British fighter jets have flown their first NATO air defence sortie over Poland as part of NATO's Eastern Sentry mission, aimed at strengthening the Western alliance's defences following a Russian drone incursion this month.

The mission, announced by the UK government in the immediate aftermath of the incursions into Polish airspace, sends "a clear signal: NATO airspace will be defended", Defence Minister John Healey said in a statement.

Two Royal Air Force Typhoons took off from a British military base in eastern England on Friday night to patrol Polish skies and deter and defend against aerial threats from Russia, including drones, the statement said, adding that they returned safely to the UK early on Saturday.

The British government said it was a response to the "most significant violation" of NATO airspace by Russian President Putin to date since his illegal full-scale war in Ukraine.

Chief of the Air Staff, Air Chief Marshal Harv Smyth, said the British jets joined allies along NATO's eastern flank.

"We remain agile, integrated, and ready to project airpower at range," he said.

The UK government has promised to boost defence spending to 2.6 per cent of GDP by April 2027, in a signal to US President Donald Trump that Britain can help boost Europe's security. Trump has criticised European nations for not spending enough on defence and relying instead on the United States.

The UK mission over Poland also comes amid heightened tensions elsewhere in Europe, with NATO-member Estonia saying on Friday that three Russian military jets violated its airspace for 12 minutes in an "unprecedentedly brazen" incursion.

Healey condemned that on Friday, saying Russia's "latest reckless and dangerous activity is the third violation of NATO airspace in recent days".

Russia's Defence Ministry denied its jets violated Estonian airspace, saying they flew over neutral waters.

Russia launched a large-scale missile and drone attack targeting regions across Ukraine overnight, killing at least three people and wounding dozens more, Ukrainian officials said.

Ukrainian President Volodymyr Zelenskiy said attacks took place across nine regions including Dnipropetrovsk, Mykolaiv, Chernihiv, Zaporizhzhia, Poltava, Kyiv, Odesa, Sumy and Kharkiv.

"The enemy's target was our infrastructure, residential areas and civilian enterprises," he said, adding that a missile equipped with cluster munitions struck a multi-storey building in the city of Dnipro.
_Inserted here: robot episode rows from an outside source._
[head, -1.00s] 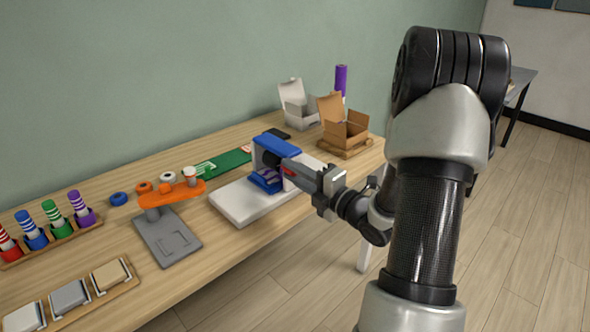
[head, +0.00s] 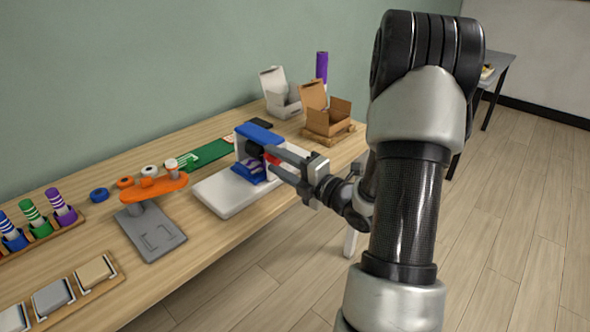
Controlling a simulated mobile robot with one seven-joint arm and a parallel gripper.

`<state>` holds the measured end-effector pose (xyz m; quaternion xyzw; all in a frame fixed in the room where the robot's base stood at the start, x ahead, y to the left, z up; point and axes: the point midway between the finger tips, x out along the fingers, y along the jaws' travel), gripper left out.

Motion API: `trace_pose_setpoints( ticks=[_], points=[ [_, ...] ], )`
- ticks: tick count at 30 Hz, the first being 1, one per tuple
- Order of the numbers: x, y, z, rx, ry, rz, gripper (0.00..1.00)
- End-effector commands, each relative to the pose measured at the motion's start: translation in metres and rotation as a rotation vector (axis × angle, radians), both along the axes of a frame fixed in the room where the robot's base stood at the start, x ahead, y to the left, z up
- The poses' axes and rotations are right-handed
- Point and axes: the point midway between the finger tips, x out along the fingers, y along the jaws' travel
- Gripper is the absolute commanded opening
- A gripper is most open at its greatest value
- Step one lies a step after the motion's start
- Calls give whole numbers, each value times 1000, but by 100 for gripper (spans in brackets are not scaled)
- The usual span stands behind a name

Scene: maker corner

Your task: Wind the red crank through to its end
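The red crank (head: 273,159) shows only as a small red piece, mostly hidden by my gripper. It is on the device with a blue top (head: 259,133) and a white base (head: 226,193), on the workbench. A dark round part (head: 255,148) sits beside the red piece, close to the fingertips. My gripper (head: 268,157) reaches in from the right with its two grey fingers visibly apart, one above and one below the red piece. I cannot tell whether either finger touches it. A blue and purple part (head: 251,169) lies under the device's top.
An orange piece on a grey stand (head: 154,243) is left of the device. A green board (head: 205,154) lies behind. An open cardboard box (head: 327,119) and a white box (head: 281,101) stand at the back right. The bench's front edge runs below my gripper.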

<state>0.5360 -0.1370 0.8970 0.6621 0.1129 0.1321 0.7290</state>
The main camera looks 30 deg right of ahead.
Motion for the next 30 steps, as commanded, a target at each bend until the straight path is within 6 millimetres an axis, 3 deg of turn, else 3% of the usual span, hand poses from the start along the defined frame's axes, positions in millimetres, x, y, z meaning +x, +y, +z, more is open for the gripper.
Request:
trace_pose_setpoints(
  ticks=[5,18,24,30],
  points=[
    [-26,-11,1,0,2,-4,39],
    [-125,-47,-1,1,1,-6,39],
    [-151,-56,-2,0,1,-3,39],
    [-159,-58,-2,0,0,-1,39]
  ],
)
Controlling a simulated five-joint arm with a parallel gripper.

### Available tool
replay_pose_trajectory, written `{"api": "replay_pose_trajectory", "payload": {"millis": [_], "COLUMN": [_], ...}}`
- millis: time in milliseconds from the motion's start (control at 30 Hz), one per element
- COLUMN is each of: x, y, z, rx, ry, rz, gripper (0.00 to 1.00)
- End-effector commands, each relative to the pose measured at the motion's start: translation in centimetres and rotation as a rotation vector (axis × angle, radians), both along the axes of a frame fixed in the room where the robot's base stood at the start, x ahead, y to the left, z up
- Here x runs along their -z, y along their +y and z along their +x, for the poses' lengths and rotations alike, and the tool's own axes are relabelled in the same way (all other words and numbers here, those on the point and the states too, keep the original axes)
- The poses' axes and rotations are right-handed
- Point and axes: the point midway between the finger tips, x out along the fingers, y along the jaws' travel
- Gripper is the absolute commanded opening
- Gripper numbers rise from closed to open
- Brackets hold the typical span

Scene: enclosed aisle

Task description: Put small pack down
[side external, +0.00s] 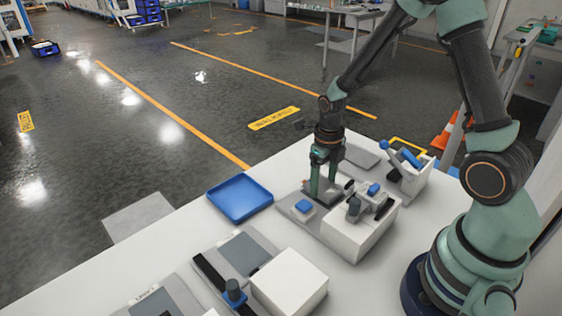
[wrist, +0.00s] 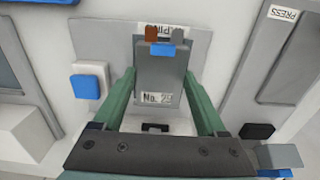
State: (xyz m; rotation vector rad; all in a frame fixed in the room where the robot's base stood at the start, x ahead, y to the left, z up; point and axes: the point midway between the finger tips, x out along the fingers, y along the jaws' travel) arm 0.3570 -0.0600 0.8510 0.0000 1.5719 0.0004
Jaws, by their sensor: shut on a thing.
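The small pack (wrist: 160,92) is a grey box with a "No. 23" label, a reddish-brown and a grey terminal and a blue piece at its far end. In the wrist view it lies between the two green fingers of my gripper (wrist: 160,76), which is shut on its sides. In the side view my gripper (side external: 323,188) points down at the grey plate (side external: 291,213), with the pack low between its fingers. The pack covers part of the plate's lettering. I cannot tell whether its underside touches the plate.
A white block with a blue button (wrist: 86,86) sits left of the pack. A white box-shaped fixture (side external: 360,235) with dark parts stands close in front. A blue tray (side external: 240,198) lies to the left. A grey press plate (wrist: 292,58) is to the right.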

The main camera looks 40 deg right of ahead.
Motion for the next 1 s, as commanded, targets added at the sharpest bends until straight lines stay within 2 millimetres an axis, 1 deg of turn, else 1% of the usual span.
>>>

"Each such strike is not a military necessity but a deliberate strategy by Russia to intimidate civilians and destroy our infrastructure," he said in a social media post.
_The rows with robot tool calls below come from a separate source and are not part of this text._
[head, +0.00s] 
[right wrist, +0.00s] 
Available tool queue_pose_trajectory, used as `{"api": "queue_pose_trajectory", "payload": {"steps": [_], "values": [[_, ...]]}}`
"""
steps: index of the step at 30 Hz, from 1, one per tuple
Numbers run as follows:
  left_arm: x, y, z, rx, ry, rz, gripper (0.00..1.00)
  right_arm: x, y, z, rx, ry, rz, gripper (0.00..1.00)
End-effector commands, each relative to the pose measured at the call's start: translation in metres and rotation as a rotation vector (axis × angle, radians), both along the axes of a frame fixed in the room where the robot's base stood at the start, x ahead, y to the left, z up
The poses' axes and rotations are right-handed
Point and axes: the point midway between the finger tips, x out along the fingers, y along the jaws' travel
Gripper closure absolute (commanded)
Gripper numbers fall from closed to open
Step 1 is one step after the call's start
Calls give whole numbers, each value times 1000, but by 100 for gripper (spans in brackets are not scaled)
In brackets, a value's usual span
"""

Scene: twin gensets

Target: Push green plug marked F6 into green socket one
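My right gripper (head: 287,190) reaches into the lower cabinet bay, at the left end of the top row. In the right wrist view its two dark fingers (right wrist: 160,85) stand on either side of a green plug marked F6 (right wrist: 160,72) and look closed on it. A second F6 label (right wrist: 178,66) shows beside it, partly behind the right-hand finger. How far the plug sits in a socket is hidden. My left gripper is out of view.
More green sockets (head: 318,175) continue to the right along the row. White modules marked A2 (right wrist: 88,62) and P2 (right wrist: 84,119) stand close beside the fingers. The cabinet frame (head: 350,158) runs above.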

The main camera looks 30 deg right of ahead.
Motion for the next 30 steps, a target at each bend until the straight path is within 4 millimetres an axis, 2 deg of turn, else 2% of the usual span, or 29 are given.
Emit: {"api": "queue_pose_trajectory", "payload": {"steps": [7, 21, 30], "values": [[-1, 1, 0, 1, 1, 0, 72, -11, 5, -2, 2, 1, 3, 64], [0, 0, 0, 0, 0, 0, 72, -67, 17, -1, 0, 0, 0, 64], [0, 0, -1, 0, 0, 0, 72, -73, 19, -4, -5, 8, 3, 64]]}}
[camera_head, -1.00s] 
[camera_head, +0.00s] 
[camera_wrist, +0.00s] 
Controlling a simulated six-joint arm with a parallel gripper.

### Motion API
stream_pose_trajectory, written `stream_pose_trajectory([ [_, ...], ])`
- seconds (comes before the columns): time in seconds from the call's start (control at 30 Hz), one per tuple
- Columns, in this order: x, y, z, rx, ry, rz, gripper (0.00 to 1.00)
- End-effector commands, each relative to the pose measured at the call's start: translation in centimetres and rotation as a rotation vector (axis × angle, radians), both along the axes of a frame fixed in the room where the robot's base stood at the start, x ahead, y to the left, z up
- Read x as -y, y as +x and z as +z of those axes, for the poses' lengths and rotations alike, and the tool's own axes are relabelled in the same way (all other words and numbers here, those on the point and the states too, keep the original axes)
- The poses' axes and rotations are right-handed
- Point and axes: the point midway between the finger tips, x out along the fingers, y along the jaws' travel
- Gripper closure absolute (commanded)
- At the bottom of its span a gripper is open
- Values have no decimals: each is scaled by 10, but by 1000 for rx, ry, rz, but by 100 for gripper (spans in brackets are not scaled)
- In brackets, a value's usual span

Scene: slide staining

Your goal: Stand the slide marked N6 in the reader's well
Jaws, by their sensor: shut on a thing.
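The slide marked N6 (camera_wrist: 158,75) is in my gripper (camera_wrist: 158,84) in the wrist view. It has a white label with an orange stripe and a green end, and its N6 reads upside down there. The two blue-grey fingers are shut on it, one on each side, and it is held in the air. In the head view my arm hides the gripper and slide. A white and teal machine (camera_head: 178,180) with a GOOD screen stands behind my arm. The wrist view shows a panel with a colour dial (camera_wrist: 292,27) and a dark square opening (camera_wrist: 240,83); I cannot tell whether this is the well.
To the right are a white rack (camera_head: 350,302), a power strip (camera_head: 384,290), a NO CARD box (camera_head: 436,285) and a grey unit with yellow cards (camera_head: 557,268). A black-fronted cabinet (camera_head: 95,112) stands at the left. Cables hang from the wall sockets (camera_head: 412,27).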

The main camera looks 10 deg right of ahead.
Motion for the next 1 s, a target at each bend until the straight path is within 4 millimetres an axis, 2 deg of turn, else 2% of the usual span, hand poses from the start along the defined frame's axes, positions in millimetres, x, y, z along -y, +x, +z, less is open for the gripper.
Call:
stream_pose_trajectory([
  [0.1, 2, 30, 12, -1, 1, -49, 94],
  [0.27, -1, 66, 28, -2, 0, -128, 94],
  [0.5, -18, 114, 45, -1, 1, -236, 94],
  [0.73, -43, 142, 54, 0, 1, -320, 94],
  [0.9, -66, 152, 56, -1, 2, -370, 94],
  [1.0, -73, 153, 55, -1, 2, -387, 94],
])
Zelenskiy said he expected to meet Trump on the sidelines of the United Nations General Assembly next week.

Russia's Defence Ministry denied its aircraft violated Estonia's airspace after Estonian authorities reported three fighter jets crossed into its territory on Friday without permission and remained there for 12 minutes.

In a statement early on Saturday, Russia stressed its fighter jets had kept to neutral Baltic Sea waters more than three kilometres from Estonia's Vaindloo Island in the Gulf of Finland.
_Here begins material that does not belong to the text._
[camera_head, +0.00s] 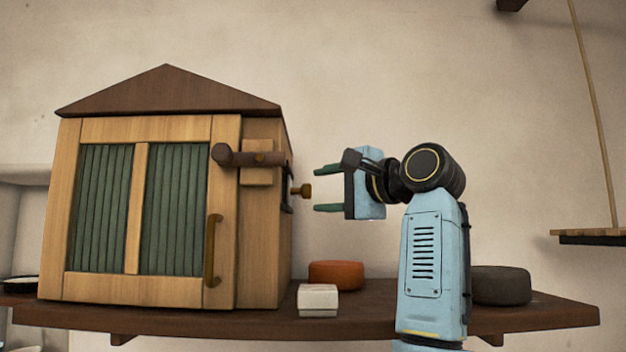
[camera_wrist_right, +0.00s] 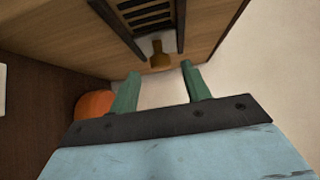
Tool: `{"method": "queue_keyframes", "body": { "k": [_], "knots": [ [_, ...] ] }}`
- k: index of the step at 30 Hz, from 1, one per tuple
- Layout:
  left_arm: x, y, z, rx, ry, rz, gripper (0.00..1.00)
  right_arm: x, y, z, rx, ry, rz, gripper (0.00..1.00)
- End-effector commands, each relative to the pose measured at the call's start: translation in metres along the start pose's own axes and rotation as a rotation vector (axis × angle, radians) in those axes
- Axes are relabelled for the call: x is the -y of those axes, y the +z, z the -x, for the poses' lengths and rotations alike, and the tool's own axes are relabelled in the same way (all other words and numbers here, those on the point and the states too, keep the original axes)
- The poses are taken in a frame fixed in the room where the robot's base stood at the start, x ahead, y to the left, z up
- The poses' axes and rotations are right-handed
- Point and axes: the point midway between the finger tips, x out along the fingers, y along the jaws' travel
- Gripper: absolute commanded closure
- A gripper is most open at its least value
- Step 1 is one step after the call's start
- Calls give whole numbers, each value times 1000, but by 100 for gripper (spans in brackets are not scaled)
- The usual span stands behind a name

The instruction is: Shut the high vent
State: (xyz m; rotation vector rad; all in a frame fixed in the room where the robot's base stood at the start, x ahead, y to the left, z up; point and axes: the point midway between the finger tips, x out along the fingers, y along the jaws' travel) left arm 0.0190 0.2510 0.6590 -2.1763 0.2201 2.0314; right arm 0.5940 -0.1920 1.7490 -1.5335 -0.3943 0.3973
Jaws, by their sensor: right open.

"On September 19, three MiG-31 fighter jets completed a scheduled flight from Karelia to an airfield in the Kaliningrad region," it said, referencing the Russian enclave sandwiched between Polish and Lithuanian territory.

"The flight was conducted in strict compliance with international airspace regulations and did not violate the borders of other states, as confirmed through objective monitoring," the statement said without providing details about the monitoring operation.

Estonian officials dismissed the denial, saying the violation was confirmed by radar and visual contact and suggested it could be a tactic to draw NATO resources away from Ukraine.

The Russian MIG-31 fighters entered Estonian airspace between 9.58am and 10.10am local time on Friday in the area of Vaindloo, a small island located in the Gulf of Finland in the Baltic Sea, the Estonian military said.

It still "needs to be confirmed," if the border violation was deliberate or not, Colonel Ants Kiviselg, the commander of Estonia's Military Intelligence Centre told the Associated Press.

Regardless, he said, the Russian jets "must have known that they are in (Estonian) airspace".

The Russian pilots didn't pose a "military threat," Kiviselg said.